_Given exercise_
Give back every line exactly as it appears, pictures excluded.
+++
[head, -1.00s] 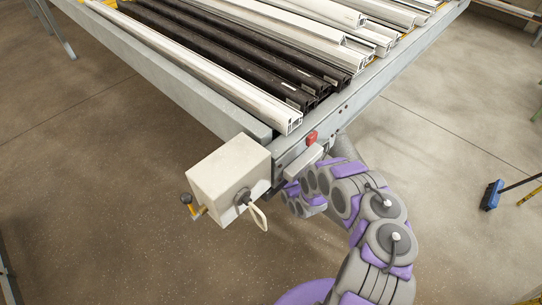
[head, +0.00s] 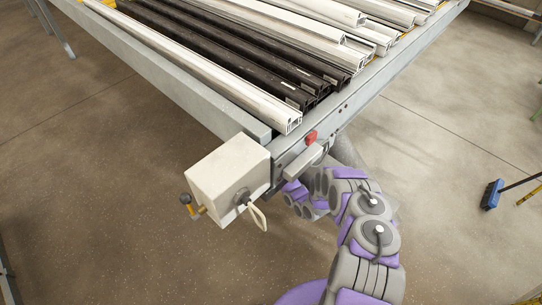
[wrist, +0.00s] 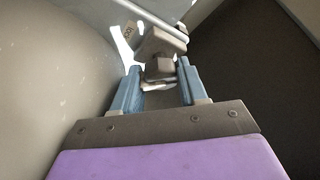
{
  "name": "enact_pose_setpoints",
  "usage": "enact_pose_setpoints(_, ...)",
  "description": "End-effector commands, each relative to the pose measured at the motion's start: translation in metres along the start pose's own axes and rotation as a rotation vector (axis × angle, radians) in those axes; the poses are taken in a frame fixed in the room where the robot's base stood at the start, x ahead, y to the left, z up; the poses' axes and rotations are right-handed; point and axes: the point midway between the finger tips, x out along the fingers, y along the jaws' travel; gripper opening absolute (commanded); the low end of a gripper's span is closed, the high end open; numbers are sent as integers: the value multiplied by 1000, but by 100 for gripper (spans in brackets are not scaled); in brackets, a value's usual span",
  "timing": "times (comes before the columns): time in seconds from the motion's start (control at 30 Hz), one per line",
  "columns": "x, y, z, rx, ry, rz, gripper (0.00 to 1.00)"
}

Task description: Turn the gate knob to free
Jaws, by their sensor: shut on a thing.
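In the wrist view, the two blue fingers of my gripper (wrist: 159,68) are on either side of a small grey knob (wrist: 164,66) and shut on it. The knob sits below a larger grey block, and a pale label with dark, hard-to-read lettering (wrist: 129,31) is beside it.
A pale box (head: 222,180) with a cord loop and an orange-and-black handle (head: 190,204) is fixed at the bench corner, left of my gripper. A red piece (head: 311,137) sits on the end rail. White and black profiles (head: 235,60) lie on the bench. Floor right is open near my arm.

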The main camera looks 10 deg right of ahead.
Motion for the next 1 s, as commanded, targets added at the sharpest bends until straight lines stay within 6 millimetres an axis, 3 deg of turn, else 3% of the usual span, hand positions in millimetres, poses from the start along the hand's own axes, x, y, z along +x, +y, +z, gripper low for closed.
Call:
+++
_Result for this exercise_
[head, -1.00s] 
[head, +0.00s] 
[wrist, +0.00s] 
{
  "name": "enact_pose_setpoints",
  "usage": "enact_pose_setpoints(_, ...)",
  "description": "End-effector commands, each relative to the pose measured at the motion's start: translation in metres along the start pose's own axes and rotation as a rotation vector (axis × angle, radians) in those axes; the poses are taken in a frame fixed in the room where the robot's base stood at the start, x ahead, y to the left, z up; the poses' axes and rotations are right-handed; point and axes: the point midway between the finger tips, x out along the fingers, y along the jaws' travel; gripper opening absolute (commanded); the low end of a gripper's span is closed, the high end open; numbers are sent as integers: the value multiplied by 1000, but by 100 for gripper (spans in brackets are not scaled); in brackets, a value's usual span",
  "timing": "times (comes before the columns): time in seconds from the motion's start (control at 30 Hz), one per line",
  "columns": "x, y, z, rx, ry, rz, gripper (0.00 to 1.00)"
}

Task description: Turn the gate knob to free
Jaws, by their sensor: shut on a thing.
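In the wrist view, the two blue fingers of my gripper (wrist: 159,68) are on either side of a small grey knob (wrist: 164,66) and shut on it. The knob sits below a larger grey block, and a pale label with dark, hard-to-read lettering (wrist: 129,31) is beside it.
A pale box (head: 222,180) with a cord loop and an orange-and-black handle (head: 190,204) is fixed at the bench corner, left of my gripper. A red piece (head: 311,137) sits on the end rail. White and black profiles (head: 235,60) lie on the bench. Floor right is open near my arm.

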The main camera looks 10 deg right of ahead.
Motion for the next 1 s, as commanded, targets added at the sharpest bends until straight lines stay within 6 millimetres an axis, 3 deg of turn, else 3% of the usual span, hand positions in millimetres, poses from the start along the hand's own axes, x, y, z along +x, +y, +z, gripper low for closed.
Call:

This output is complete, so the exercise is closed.